Overcast with occasional faded-yellow sunshine this early Friday on California’s north coast. Started drizzling on-and-off last night, continued on into the right now.
Despite the gray, most-likely another nice day ahead for this little section of the Pacific Ocean shoreline.
An approach to handling Orlando — Max Lenderman, CEO of School, observed this morning: ‘‘There’s refreshing cynicism in satire, and satire is a complicit tactic in advertising.
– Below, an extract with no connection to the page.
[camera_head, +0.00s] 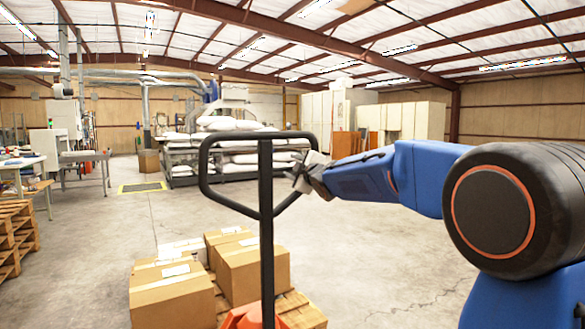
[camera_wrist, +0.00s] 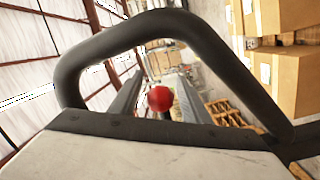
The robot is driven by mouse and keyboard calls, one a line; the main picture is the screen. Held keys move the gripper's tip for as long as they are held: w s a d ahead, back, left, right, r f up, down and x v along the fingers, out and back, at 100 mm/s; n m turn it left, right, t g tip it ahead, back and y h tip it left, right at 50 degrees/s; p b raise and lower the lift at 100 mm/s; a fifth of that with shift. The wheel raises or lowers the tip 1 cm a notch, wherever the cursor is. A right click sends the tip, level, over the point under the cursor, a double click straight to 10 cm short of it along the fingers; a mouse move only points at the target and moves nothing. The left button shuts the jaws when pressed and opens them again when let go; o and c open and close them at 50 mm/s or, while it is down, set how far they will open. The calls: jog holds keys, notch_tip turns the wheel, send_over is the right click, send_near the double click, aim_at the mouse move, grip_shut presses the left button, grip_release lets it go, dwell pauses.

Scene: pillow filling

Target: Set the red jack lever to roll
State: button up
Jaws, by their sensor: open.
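The red knob of the jack lever (camera_wrist: 160,98) shows in the wrist view, between my two grey fingers and inside the handle loop. Its lever stem is mostly hidden, so I cannot tell its setting. The black handle loop (camera_head: 203,178) stands upright on its shaft in the head view, and it arches across the wrist view (camera_wrist: 155,24). My gripper (camera_head: 299,178) is at the right side of the loop. In the wrist view my gripper (camera_wrist: 158,88) is open, with its fingers on either side of the knob. I cannot tell whether they touch it. The red lever is not visible in the head view.
Cardboard boxes (camera_head: 172,297) sit on a wooden pallet (camera_head: 300,312) beyond the handle, near the jack's orange-red body (camera_head: 243,318). Stacked pallets (camera_head: 14,238) stand at the left. A rack with white sacks (camera_head: 180,170) is farther back. The concrete floor at the right is clear.

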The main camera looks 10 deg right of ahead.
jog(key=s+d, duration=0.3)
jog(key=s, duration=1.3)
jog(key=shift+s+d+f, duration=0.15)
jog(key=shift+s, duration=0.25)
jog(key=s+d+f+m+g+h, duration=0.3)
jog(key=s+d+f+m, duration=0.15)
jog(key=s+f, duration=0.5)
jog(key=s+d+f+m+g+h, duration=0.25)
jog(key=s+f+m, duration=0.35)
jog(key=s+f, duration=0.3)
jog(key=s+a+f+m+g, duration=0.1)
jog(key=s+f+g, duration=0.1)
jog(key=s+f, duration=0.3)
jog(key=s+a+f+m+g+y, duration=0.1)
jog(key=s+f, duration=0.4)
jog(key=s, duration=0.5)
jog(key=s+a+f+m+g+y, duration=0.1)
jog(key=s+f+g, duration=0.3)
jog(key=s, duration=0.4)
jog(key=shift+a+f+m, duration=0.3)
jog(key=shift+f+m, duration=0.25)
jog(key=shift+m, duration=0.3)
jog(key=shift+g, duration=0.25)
I propose it becomes a tactic in the gun debate as well.’
(Illustration: ‘The Onion‘ logo found here).
Shame may-or-may-not work, but it’s well-worth the effort, though, a lot of assholes around with absolutely-no shame.
Why not try another way, and as an industry as a whole come together under the banner of satire to drive the narrative?
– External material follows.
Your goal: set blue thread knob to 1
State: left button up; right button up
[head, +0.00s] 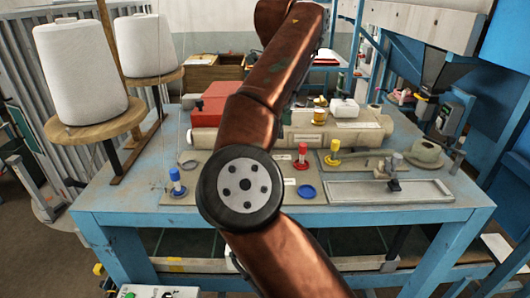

Let’s Puppymonkeybaby the fuck out of this conversation and attract a new throng of constituents that have become adept at tuning out scary messages.
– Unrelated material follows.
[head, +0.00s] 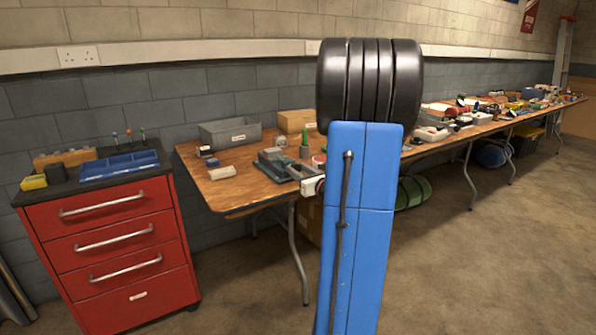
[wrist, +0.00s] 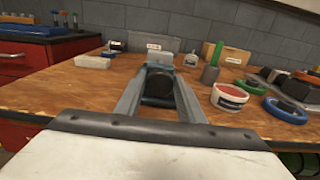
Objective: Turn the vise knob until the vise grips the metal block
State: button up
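The grey vise (head: 272,158) lies on the wooden workbench, left of my blue arm in the head view. My gripper (head: 297,173) reaches over the front edge of the bench towards it. In the wrist view my gripper (wrist: 160,72) has its two grey fingers apart, on either side of a dark round part (wrist: 158,88), which looks like the vise knob. I cannot tell whether the fingers press on it. The vise body is mostly hidden behind the fingers there. I cannot make out the metal block or any gap at the jaws.
A grey bin (head: 230,131) and a cardboard box (head: 296,121) stand at the back of the workbench (head: 236,193). A white box (wrist: 93,62) lies left of the fingers. A red drawer cabinet (head: 112,245) stands left.

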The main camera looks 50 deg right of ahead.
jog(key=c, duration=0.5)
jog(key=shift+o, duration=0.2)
Of course, I don’t mean to make light of it.
Nor do I want to diminish the enormity of this debate as it truly could define this nation for generations to come.
Which is exactly why satire deserves a seat at this cacophonous table.
Already at that table, The Onion, and I’m a longtime fan.
What piqued my interest (h/t The Big Picture), was a look yesterday at Wired on the value of The Onion — read the whole piece, interesting.
And often, the best vehicle for that rage is the kind of distilled, to-the-point satire that only the Onion can provide.
Earlier this week, it published a compendium of stories reacting to the Orlando murders, all of which convert our sadness and feelings of fuck-this futility to pure smart-comedy energy.
If these stories aren’t already populating your social feeds, they’ll be doing so shortly: There’s a first-person column by Senate Majority Leader (and gummy-mouthed invertebrate-for-hire) Mitch McConnell, underneath a headline that reads, “At Times Like This, We Need to Pull Ourselves Up, Hold Our Loved Ones Close, Block Any Legislation That Would Prevent Suspected Terrorists From Buying Guns, And Say a Prayer For the Victims.”
There’s a grateful thank-you letter, written by an AR-15, humbly praising the human race for prioritizing that gun model’s survival over our own safety.
And there are more classically constructed, realism-absurdism Onion hybrids, like “Concerned NRA Official Rushes Out To Purchase Congressman Following Mass Shooting.”
Use of dark humor, social history and big chunks of truth — points to reality in the absurd — one of my most-favorite Onion piece appeared in November 2008, just after the election of Barack Obama as president, titled, ‘Black Man Given Nation’s Worst Job,’ and in retrospect, right on:
WASHINGTON—African-American man Barack Obama, 47, was given the least-desirable job in the entire country Tuesday when he was elected president of the United States of America.
In his new high-stress, low-reward position, Obama will be charged with such tasks as completely overhauling the nation’s broken-down economy, repairing the crumbling infrastructure, and generally having to please more than 300 million Americans and cater to their every whim on a daily basis.
As part of his duties, the black man will have to spend four to eight years cleaning up the messes other people left behind.
The job comes with such intense scrutiny and so certain a guarantee of failure that only one other person even bothered applying for it.
Said scholar and activist Mark L. Denton, “It just goes to show you that, in this country, a black man still can’t catch a break.”